What to do: Copy each line that contains the word "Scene".

Data records:
# # # # # # #

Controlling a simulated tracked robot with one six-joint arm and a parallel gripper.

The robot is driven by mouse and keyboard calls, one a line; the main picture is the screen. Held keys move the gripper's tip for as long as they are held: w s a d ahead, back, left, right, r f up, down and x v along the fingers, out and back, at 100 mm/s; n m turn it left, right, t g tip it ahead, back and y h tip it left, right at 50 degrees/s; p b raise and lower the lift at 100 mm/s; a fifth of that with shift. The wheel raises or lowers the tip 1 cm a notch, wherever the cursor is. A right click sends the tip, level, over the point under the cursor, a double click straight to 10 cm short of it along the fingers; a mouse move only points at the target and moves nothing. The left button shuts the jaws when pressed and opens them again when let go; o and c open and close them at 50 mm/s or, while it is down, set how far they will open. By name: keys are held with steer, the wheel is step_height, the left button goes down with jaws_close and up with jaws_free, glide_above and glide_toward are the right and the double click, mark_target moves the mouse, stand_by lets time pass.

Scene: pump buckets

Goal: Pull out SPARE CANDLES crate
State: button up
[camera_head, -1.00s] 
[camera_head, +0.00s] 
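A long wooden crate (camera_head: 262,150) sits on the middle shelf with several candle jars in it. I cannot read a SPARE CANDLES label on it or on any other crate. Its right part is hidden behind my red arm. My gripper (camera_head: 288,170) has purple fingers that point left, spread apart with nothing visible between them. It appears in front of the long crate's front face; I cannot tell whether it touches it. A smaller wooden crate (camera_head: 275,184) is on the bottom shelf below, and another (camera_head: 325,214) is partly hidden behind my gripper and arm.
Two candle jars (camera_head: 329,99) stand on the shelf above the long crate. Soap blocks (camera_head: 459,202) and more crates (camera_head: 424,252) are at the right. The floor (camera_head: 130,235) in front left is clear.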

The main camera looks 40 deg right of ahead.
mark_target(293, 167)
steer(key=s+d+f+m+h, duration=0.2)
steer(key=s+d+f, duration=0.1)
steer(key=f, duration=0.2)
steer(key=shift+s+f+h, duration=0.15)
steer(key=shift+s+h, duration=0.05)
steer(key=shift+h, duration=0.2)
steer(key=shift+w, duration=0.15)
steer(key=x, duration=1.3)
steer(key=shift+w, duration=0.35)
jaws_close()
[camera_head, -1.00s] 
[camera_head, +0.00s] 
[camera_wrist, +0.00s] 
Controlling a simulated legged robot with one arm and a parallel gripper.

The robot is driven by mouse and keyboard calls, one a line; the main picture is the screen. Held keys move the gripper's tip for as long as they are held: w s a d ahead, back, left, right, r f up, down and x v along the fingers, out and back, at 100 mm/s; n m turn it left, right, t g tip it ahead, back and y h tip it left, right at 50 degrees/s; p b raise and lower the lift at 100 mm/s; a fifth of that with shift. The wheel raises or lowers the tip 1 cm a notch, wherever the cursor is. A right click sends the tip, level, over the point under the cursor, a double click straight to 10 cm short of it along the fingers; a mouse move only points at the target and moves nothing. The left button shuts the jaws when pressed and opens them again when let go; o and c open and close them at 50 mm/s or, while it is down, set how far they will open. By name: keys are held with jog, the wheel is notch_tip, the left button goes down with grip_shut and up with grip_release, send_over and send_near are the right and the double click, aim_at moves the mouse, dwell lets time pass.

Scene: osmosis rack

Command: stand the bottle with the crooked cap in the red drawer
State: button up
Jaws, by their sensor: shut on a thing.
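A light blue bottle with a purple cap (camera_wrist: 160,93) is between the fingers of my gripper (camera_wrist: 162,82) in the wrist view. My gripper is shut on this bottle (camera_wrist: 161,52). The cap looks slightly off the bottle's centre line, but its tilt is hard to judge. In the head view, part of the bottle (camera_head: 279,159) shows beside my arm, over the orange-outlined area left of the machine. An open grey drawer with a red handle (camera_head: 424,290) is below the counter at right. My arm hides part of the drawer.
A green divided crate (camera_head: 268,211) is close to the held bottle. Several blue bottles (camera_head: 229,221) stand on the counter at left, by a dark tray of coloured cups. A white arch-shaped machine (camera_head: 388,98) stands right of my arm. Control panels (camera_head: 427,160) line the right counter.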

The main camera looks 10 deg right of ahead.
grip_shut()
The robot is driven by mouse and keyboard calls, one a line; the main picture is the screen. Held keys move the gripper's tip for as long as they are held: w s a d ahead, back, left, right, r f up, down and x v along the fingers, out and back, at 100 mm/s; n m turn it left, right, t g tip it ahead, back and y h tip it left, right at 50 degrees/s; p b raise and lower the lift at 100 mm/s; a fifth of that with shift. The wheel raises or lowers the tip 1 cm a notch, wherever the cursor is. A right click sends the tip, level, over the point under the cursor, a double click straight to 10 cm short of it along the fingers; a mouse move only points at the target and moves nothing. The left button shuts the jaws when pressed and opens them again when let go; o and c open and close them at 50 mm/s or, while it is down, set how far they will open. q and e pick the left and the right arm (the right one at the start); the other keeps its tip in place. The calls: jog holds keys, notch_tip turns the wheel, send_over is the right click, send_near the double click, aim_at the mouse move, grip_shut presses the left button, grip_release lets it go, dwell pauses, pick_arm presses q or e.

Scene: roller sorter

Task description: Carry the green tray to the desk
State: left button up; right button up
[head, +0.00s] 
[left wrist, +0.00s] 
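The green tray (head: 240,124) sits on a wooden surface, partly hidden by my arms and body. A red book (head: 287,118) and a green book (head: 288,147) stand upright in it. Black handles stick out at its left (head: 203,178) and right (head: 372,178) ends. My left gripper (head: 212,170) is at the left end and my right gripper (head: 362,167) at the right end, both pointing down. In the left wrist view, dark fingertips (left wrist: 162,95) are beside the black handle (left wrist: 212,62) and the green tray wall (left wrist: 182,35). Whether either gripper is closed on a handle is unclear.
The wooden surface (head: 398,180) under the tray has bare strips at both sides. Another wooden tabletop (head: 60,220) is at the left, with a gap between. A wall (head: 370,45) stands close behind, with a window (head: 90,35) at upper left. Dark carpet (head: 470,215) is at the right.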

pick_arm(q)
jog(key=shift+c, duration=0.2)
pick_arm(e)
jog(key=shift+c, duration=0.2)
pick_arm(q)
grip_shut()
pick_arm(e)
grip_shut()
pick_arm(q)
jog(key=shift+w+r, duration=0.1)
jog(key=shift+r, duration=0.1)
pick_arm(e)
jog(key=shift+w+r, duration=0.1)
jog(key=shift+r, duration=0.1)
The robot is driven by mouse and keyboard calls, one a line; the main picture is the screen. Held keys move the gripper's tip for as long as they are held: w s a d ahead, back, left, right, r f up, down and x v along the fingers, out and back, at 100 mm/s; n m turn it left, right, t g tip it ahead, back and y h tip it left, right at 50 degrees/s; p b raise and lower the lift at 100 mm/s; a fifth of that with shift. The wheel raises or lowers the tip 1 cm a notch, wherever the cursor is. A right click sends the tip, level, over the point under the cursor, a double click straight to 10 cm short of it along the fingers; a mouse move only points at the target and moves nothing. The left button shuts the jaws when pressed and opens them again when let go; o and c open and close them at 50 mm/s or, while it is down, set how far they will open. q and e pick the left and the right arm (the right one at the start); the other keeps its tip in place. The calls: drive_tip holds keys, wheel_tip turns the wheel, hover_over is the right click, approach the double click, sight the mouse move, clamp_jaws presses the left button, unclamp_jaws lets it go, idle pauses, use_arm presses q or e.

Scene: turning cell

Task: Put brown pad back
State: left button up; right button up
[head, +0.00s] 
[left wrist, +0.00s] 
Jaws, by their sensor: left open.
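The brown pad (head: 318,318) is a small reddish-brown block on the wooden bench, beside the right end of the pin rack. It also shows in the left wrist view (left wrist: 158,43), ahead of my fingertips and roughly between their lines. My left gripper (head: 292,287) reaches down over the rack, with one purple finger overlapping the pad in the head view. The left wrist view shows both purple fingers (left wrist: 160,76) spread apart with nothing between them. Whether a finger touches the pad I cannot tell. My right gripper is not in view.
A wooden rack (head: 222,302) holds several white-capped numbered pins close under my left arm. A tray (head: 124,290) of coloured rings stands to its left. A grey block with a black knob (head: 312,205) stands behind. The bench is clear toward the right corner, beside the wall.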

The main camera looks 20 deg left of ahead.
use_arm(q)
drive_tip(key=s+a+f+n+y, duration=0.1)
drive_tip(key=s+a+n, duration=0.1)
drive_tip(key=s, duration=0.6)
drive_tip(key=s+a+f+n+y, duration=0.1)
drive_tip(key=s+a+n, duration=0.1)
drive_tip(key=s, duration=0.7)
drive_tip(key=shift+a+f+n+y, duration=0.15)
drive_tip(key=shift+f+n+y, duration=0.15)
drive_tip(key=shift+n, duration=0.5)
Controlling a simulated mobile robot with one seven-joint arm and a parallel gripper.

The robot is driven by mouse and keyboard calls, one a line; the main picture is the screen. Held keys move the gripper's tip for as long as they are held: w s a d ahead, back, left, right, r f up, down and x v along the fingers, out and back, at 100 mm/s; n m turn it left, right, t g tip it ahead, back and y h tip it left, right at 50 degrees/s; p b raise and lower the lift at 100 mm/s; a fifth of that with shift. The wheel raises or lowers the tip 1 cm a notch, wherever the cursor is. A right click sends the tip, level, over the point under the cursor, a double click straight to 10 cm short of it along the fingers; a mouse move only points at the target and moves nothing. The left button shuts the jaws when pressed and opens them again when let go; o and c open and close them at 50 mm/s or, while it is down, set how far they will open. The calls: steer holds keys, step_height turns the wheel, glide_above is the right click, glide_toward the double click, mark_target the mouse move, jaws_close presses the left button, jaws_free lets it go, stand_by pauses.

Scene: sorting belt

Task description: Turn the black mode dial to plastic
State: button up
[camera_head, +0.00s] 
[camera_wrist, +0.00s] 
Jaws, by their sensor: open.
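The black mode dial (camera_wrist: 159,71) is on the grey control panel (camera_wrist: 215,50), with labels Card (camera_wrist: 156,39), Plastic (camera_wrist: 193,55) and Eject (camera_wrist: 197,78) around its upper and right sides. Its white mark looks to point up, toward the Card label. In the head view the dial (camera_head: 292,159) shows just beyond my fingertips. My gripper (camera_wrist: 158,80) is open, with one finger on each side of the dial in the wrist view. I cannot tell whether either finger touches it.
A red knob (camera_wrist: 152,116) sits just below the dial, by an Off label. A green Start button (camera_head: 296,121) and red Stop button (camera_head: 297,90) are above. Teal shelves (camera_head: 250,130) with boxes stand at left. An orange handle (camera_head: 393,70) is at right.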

# # # # # # #

Exercise answer:
Scene: pump buckets
Scene: osmosis rack
Scene: roller sorter
Scene: turning cell
Scene: sorting belt

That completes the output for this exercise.